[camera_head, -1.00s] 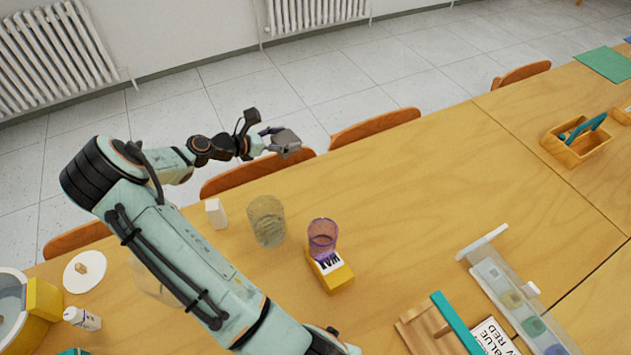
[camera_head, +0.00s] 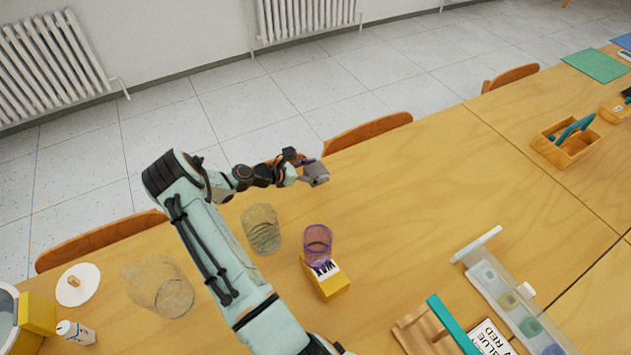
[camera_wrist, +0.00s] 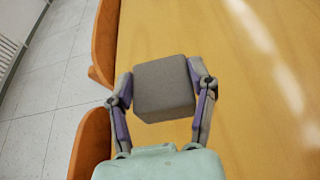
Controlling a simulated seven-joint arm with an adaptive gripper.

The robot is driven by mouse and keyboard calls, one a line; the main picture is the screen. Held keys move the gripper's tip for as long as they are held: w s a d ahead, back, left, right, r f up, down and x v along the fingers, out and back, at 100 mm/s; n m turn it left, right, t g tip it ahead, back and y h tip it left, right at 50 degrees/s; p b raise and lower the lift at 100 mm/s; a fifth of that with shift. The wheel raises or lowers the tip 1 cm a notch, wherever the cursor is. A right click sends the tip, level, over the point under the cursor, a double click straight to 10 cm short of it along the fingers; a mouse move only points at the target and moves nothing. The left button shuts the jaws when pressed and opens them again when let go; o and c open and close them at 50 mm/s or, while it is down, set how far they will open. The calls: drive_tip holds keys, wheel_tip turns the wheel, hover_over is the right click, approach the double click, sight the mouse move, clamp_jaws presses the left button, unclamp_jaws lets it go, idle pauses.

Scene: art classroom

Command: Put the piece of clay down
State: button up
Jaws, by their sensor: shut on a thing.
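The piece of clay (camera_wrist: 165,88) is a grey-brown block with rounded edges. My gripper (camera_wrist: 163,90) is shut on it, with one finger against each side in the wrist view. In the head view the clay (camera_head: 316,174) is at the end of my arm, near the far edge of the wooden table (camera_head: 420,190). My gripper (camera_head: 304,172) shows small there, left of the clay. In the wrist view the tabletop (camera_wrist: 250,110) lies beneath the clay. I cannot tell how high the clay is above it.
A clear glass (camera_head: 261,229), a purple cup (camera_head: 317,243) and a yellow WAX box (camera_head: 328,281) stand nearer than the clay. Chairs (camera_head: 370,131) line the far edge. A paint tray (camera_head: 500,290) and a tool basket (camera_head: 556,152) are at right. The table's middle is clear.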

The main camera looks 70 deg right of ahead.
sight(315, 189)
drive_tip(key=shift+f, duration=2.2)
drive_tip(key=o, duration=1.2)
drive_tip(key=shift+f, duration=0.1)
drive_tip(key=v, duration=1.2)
==
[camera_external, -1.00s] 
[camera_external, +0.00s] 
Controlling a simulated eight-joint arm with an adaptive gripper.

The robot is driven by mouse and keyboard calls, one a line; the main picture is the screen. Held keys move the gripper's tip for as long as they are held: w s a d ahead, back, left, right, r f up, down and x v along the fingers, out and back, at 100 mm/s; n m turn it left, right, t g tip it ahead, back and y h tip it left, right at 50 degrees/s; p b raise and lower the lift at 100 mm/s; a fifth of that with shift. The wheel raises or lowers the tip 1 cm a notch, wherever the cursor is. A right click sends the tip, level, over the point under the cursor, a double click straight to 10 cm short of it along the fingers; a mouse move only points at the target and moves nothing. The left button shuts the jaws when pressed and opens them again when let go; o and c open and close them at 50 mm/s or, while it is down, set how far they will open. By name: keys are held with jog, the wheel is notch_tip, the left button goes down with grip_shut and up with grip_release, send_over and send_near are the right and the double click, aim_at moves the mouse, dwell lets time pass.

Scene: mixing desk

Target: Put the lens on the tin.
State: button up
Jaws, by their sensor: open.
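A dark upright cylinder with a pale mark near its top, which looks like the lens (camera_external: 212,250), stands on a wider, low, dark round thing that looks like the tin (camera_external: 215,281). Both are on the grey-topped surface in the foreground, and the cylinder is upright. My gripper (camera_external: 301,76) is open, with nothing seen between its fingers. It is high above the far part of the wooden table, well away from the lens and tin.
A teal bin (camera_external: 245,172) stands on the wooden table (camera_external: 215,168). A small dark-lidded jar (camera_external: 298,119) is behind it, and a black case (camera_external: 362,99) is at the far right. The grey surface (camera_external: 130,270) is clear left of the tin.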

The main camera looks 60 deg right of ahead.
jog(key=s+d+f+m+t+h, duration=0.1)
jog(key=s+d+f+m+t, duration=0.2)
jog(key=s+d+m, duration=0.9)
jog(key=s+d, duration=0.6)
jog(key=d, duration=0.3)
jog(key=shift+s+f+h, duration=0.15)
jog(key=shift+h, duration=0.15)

* _Challenge_: Where a line of the records above holds the word "adaptive", copy that line.

* _Exercise solution_:
Controlling a simulated seven-joint arm with an adaptive gripper.
Controlling a simulated eight-joint arm with an adaptive gripper.

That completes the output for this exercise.